The Shows That Inspired No Rest for the Wicked
People sometimes ask where the idea for No Rest for the Wicked came from.
The honest answer is that it came from a lot of places. Like most stories, it’s a mixture of influences that have been floating around in my head for years.
Some of those influences came from books. Some from television. And some from the kinds of stories I’ve always been drawn to — mysteries with strange edges, characters who operate outside the system, and worlds where something larger is happening just beneath the surface.
Here are a few of the biggest inspirations behind the book.
Spenser for Hire and the Spenser novels
If there is one character who heavily influenced Max West, it’s Robert B. Parker’s detective Spenser.

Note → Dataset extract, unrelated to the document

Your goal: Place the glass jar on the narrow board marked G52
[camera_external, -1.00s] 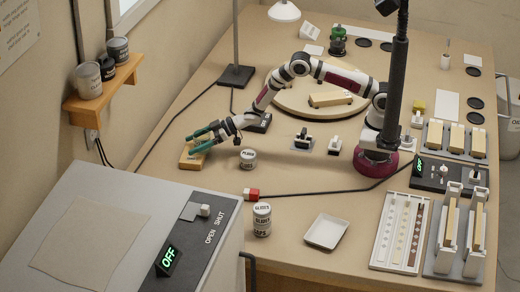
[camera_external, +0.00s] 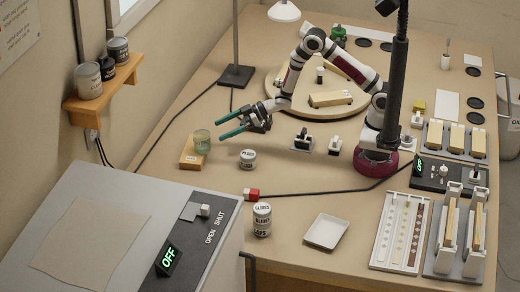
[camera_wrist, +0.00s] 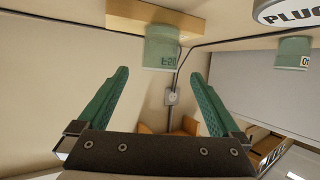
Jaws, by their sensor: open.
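The glass jar (camera_external: 201,141) is greenish and see-through. It stands upright on a narrow wooden board (camera_external: 189,160) left of the middle of the bench. The board's marking cannot be read. My gripper (camera_external: 218,130) is open with green fingers, to the right of the jar and apart from it. In the wrist view the open fingers (camera_wrist: 160,76) hold nothing and point towards the jar.
A round wooden turntable (camera_external: 350,110) is behind. A black cable crosses the bench.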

I grew up reading the novels that Spenser for Hire starring Robert Urich was based on. It was only later in life that I discovered this gem of a TV show that did such a great job capturing the essence of the books. Spenser was smart, capable, sarcastic, and completely unwilling to be pushed around by people with more power than him.

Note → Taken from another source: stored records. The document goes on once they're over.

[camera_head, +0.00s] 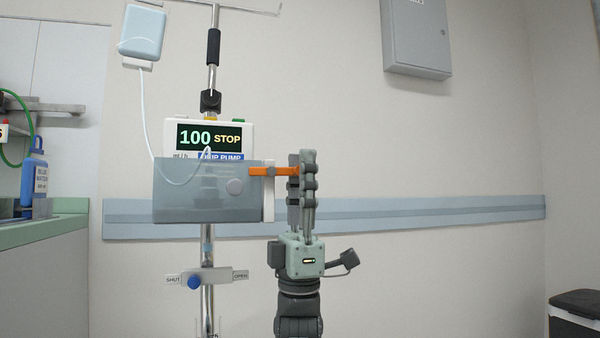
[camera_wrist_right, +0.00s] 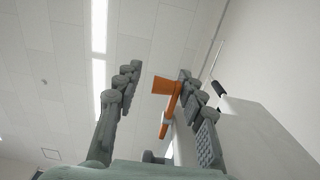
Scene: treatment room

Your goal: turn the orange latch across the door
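The orange latch (camera_head: 272,171) lies level at the right edge of the grey pump door (camera_head: 205,200). Its left end overlaps the door's edge and its right end reaches my right gripper (camera_head: 303,165). In the head view that gripper points up, its fingers nearly in line with each other. In the right wrist view the gripper (camera_wrist_right: 160,82) is open, and the orange latch (camera_wrist_right: 170,95) shows between the fingers, nearer the right one. I cannot tell whether it touches that finger. The door covers the lower front of the drip pump (camera_head: 210,135). My left gripper is out of view.
The pump is on a metal pole (camera_head: 208,255) with a blue clamp knob (camera_head: 194,282) below and a drip bag (camera_head: 142,32) above. A green-topped counter (camera_head: 45,232) is at left. Space right of my gripper is clear.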

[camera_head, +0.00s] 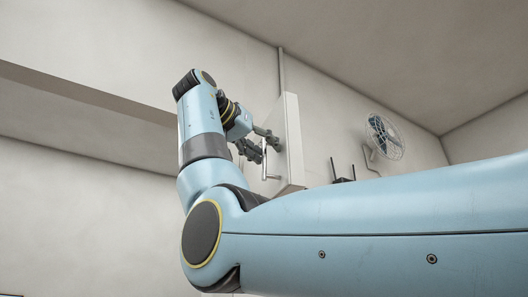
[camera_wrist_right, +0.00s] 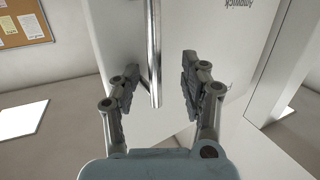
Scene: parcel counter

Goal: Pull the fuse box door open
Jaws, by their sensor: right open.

But just as important as Spenser himself was his closest ally: Hawk.
Hawk was dangerous, mysterious, and operated by his own code. The relationship between Spenser and Hawk — equal parts friendship, loyalty, and mutual respect — is one of the best partnerships in crime fiction.
That dynamic heavily influenced the relationship between Max West and his closest friend, Jerry “The Saint” St. Pierre.
They’re very different men, but when things get dangerous, they trust each other completely.
The X-Files
If Spenser for Hire helped shape the characters, The X-Files helped shape the world.
One of the things that made that show so compelling was the sense that powerful institutions were hiding things from the public — that beneath everyday reality there were secrets, conspiracies, and strange forces quietly at work.
That idea runs through the entire Max West series.
In No Rest for the Wicked, there are powerful families, secretive organizations, and people working behind the scenes to control things most people don’t even realize exist.
The truth is rarely simple, and the people who know the most are usually the ones least interested in sharing it.
Dark Shadows (before Barnabas)
This one might surprise people.
The original Dark Shadows television series had a particular tone early on — before the character Barnabas Collins became the center of the show and in my opinion ruined the show — that I always found fascinating.
The Collins family was wealthy, secretive, and clearly hiding things. Their world felt old, gothic, and a little unsettling.
That atmosphere had a huge influence on how I approached the Davenport family in No Rest for the Wicked.
The Davenports are powerful, wealthy, and deeply connected to forces that most people would rather pretend don’t exist.
And yes — the character Roger Collins absolutely helped inspire Roger Davenport.
Stranger Things
More recently, Stranger Things added another small influence.
One of the things that show does so well is give supporting characters real personality and drive. Murray Bauman, the plucky conspiratorial journalist, was one of my favorite and I believe underrated characters from this TV show.
Murray’s energy helped to shape Bobby, an investigative journalist who ends up key to the investigation of this first book and will be a recurring character throughout the series.
Bobby is the kind of person who can’t resist pulling on a loose thread, even when it leads somewhere dangerous.
Sometimes especially when it does.
Stories leave fingerprints
Looking back at these influences, what strikes me most is how different they are.
A detective series from the 1980s.
A paranormal conspiracy show from the 1990s.
A gothic soap opera from the 1960s.
A modern science-fiction thriller.
But they all share one thing in common: they’re stories about people trying to uncover truths that someone else would rather keep hidden.
And that, more than anything else, is what No Rest for the Wicked is about.
If you enjoy stories like The X-Files, noir detective fiction, or mysteries with a supernatural edge, you’ll probably feel at home in the world of Max West.